If you recall, the most prominent libertarian politician in America today, Senator Rand Paul, has a similar problem. In addition to the more sordid tale of Bruce Fein being edged out in favor of Ken Cuccinelli to argue Paul’s NSA lawsuit, he was dropped as a Washington Times columnist in November — the paper actually said they had “mutually agreed” to the split — after the paper found he “failed to properly source material.”

A senator writing a weekly column is unusual enough; it’s an extra strain on an overworked staff and a packed schedule (though if any are reading this and they’d like to try, do get in touch). Bloomberg’s Brendan Greeley, commenting on Paul and Fareed Zakaria’s plagiarism, had this astute observation about why they might be doing it:

They wanted us to see them as something more than they were, a host and a senator. That they were too busy to be less sloppy doesn’t explain the problem. It is the heart of the problem: Plagiarism, ultimately, is about wanting to be something you are not.

But it’s obvious that Paul has no interest in being a professional columnist. So why take on the gig in the first place?

Paul is, for better or worse, the spokesman for a movement larger than himself, and one that is on the losing end of a serious media asymmetry. It would be pointless for Lindsey Graham or John McCain to have a similar weekly column. Both are regular guests on the nauseating Sunday morning network cattle calls — McCain has been on “Face the Nation” more than any other guest. Either could place an op-ed with the neoconservative-leaning Wall Street Journal‘s editorial page at a moment’s notice. But they wouldn’t even necessarily need to — the back bench of “terrorism experts,” former Bush administration officials, and hawkish politicians is deep.
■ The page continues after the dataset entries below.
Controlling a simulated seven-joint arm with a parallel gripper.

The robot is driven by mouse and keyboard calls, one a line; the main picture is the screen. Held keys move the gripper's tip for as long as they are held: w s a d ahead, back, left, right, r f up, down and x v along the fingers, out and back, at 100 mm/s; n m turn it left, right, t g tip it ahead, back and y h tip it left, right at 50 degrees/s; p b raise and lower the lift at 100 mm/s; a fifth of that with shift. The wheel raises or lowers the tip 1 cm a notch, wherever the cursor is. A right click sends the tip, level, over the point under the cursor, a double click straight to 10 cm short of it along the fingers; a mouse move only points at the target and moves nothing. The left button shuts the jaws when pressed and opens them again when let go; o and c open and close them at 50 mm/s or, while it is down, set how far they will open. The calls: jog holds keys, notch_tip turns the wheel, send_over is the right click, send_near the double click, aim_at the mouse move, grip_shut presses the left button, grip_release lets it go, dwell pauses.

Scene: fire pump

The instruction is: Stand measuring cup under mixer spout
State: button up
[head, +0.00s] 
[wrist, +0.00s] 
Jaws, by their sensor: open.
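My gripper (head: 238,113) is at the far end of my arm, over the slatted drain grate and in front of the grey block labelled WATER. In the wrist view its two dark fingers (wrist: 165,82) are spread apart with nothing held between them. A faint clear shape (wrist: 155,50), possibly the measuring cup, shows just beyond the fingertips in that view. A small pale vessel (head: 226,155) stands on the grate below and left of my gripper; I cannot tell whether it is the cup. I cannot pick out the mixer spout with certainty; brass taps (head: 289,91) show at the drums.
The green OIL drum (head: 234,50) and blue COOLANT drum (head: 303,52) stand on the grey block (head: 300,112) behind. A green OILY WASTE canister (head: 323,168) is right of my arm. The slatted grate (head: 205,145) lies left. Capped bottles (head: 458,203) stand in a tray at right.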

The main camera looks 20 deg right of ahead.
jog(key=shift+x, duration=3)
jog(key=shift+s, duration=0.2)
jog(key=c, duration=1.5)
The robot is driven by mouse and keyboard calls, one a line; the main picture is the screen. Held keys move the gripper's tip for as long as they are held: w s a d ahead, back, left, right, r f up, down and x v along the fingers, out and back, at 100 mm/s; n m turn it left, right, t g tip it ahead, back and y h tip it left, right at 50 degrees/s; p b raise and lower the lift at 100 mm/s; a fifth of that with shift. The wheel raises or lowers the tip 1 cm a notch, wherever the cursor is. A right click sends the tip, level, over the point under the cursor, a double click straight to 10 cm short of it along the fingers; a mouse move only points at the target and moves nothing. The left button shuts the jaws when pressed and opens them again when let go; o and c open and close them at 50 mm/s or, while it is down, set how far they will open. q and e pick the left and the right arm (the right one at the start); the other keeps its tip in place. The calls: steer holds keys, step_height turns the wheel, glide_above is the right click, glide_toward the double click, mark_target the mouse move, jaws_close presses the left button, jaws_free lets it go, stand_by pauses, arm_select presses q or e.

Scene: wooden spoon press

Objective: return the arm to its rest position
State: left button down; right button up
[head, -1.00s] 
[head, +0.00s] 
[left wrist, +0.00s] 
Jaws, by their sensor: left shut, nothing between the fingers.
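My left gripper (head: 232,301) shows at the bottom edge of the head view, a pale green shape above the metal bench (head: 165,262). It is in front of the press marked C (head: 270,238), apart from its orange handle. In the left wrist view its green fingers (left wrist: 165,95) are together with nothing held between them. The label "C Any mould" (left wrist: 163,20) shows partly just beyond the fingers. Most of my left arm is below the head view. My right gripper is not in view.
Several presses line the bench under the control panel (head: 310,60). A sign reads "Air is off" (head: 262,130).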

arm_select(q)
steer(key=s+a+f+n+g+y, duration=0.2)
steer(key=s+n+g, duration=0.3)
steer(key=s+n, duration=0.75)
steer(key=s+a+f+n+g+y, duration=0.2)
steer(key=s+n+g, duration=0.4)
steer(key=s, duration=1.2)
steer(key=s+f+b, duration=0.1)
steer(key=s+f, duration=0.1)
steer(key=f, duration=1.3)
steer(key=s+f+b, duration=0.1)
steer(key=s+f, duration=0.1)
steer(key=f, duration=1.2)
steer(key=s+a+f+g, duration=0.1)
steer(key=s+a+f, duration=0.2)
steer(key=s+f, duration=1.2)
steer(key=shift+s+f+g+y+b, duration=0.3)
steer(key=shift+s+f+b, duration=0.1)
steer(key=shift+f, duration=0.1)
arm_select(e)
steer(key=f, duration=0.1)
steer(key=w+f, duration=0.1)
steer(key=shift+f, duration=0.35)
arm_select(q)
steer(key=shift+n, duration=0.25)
This is what libertarian-leaning pols are up against. It means they have to work harder to get their views a hearing, and they have to be smarter about it.

Even more crucially, a populist uprising (or a libertarian populist uprising) is no good if it doesn’t speak in its own voice. New Mexicans are probably happy to hear that David Clements agrees with Justin Amash, or at least they’re more amenable to those views than his main opponent, a defense contractor. But nobody likes a clone.

I’d venture to guess that a lot of this has to do with the professionalization of politics in general, and the libertarian movement more recently as pollster nabobs tell us of the growing popularity of their views. Ron Paul or Pat Buchanan probably never needed to consult Cato Institute blog posts to come up with their position on executive war powers. A 23 year-old with a degree in “political communications” might have to do a significant amount of googling. And if the position statement that comes out of it reads more like a focus-grouped attempt to appeal to a supposed “libertarian moment,” or if it’s outright stolen, people can tell.

(I can’t resist pointing out that the plagiarism in Paul’s office occurred after Jack Hunter departed, on the heels of a hit piece from the Free Beacon, a neoconservative opposition research shop chaired by a registered foreign agent. Hunter is a big Russell Kirk fan, and if there’s any profession that prepares you to regurgitate lots of words, it’s radio. He probably wouldn’t have made these mistakes.)

Issues like war powers, the structural imbalances of our entitlement programs, and the second amendment, or even more apparently trivial things like localizing agriculture and education, matter a great deal. And Americans don’t like it when politicians aren’t being sincere, even about something as silly and easily discarded as a position statement.